___ DATA LINES ___

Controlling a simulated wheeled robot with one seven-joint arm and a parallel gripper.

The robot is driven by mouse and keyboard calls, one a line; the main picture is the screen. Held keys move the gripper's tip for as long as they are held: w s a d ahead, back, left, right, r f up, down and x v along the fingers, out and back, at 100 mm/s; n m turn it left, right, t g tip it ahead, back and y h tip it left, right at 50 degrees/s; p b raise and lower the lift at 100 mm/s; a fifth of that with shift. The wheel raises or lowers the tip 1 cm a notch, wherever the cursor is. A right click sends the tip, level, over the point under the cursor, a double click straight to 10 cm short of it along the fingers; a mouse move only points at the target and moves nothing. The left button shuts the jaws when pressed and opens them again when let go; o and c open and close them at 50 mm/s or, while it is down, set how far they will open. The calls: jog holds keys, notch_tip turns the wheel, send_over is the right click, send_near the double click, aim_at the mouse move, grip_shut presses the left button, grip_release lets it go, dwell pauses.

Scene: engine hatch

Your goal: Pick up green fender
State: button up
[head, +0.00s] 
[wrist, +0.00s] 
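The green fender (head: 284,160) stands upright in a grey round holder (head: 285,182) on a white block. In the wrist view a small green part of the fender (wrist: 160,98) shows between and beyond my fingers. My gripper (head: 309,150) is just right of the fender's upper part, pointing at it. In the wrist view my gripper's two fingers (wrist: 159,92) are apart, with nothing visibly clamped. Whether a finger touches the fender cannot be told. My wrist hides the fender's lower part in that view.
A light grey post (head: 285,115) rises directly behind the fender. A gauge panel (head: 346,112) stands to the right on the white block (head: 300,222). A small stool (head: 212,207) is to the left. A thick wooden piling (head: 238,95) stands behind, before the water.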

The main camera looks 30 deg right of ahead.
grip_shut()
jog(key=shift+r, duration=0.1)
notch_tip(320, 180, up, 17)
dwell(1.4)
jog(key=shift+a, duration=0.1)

___

[WORK REQUIRED] Above are the lines; repeat exactly the ones from the line containing "Scene: engine hatch" down to the line containing "[head, +0.00s]", both inclusive.

[EXPECTED ANSWER]
Scene: engine hatch

Your goal: Pick up green fender
State: button up
[head, +0.00s] 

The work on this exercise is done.